Aujourd'hui, des milliers d'empreintes peuvent être observées dans cette zone, baptisée formation de Jinju, témoigne Martin Lockley, paléontologue spécialisé dans les traces fossiles comme les empreintes (une discipline appelée paléoichnologie), rattaché à l'université du Colorado à Denver. Avec ses collègues sud-coréens, Lockley étudie les empreintes de Jinju depuis plusieurs décennies et ces dernières années, certaines des plus grandes empreintes les laissaient perplexes.

C'est en 2019 qu'ils découvrent pour la première fois les empreintes détaillées de la créature présentée hier dans la revue Scientific Reports. Ces empreintes offrent un moulage des orteils des animaux, des coussinets sur la partie inférieure de leurs pattes et même de la peau à certains endroits. Face à ces détails, Lockley et ses collègues sont convaincus que les empreintes sont celles d'un crocodylomorphe, un parent du crocodile, dont la longueur dépassait 2,50 m. Il semblerait également que ces crocodiliens n'étaient pas comme les autres car ils ne laissaient des traces que de leurs pattes arrière, ce qui suggère qu'ils étaient bipèdes.

« Les empreintes donnent vraiment l'impression d'avoir été laissées par de grands crocodiliens, » déclare le paléoichnologue Anthony Martin, de l'université Emory à Atlanta, non impliqué dans la nouvelle étude. « Qui plus est, par des crocodiliens terrestres marchant sur leurs pattes arrière. C'est plutôt étrange. Mais là encore, le Crétacé était une période bizarre et pleine de surprises. »

Reconstitution du Batrachopus grandis, une nouvelle espèce de crocodylomorphe qui aurait vécu il y a 110 millions d'années et laissé ses empreintes dans la formation de Jinju en Corée du Sud.

PHOTOGRAPHIE DE Anthony Romilio, Université de Queensland, Brisbane, Australië

EMPREINTES MYSTÉRIEUSES DU CRÉTACÉ

Avant la découverte de ces empreintes, les seules traces de cette espèce dont disposaient les paléontologues étaient « en très mauvais état de conservation, » indique Lockley. « Ce ne sont que des impressions ovales, de 25 à 30 cm de long et 10 à 12 cm de large. »
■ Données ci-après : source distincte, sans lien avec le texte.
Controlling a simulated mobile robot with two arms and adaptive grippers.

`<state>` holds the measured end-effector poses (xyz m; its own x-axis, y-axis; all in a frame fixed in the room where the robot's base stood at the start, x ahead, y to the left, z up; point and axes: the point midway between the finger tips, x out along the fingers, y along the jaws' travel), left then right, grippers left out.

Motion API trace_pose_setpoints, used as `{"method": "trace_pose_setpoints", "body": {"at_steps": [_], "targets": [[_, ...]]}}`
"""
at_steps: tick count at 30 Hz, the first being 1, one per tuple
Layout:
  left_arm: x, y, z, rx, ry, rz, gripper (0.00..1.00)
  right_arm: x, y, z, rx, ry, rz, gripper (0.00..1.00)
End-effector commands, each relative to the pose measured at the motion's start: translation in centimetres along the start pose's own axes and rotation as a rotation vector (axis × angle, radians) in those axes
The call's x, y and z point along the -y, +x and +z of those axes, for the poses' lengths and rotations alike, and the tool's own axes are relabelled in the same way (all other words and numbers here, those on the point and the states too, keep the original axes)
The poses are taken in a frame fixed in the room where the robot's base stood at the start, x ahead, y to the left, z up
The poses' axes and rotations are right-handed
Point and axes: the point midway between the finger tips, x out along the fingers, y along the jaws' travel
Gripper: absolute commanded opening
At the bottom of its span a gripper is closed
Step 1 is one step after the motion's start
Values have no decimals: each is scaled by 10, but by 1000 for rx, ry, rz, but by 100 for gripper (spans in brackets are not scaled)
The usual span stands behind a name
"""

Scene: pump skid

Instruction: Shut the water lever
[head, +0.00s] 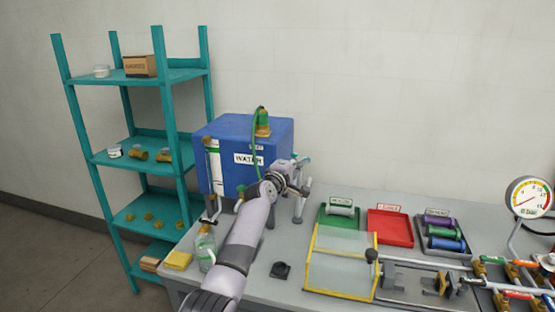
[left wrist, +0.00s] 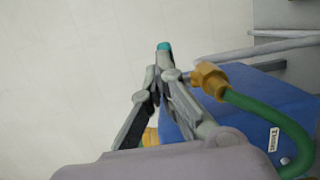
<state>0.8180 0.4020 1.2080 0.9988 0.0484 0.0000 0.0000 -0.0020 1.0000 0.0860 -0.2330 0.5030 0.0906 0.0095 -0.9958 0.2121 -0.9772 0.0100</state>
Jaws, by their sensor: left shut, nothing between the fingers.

En 2012, Lockley et ses collègues émettaient l'hypothèse que ces empreintes mises au jour dans la formation voisine de Haman avaient probablement été laissées par un grand ptérosaure, un reptile volant évoluant aux côtés des dinosaures qui aurait barboté un instant dans les eaux peu profondes du lac afin de garder ses ailes au sec. Cependant, la démarche de l'animal et l'absence d'empreintes laissées par des membres antérieurs suggéraient une bipédie et d'après les autres traces attribuées aux ptérosaures, ils avaient plutôt tendance à marcher sur quatre pattes lorsqu'ils étaient au sol.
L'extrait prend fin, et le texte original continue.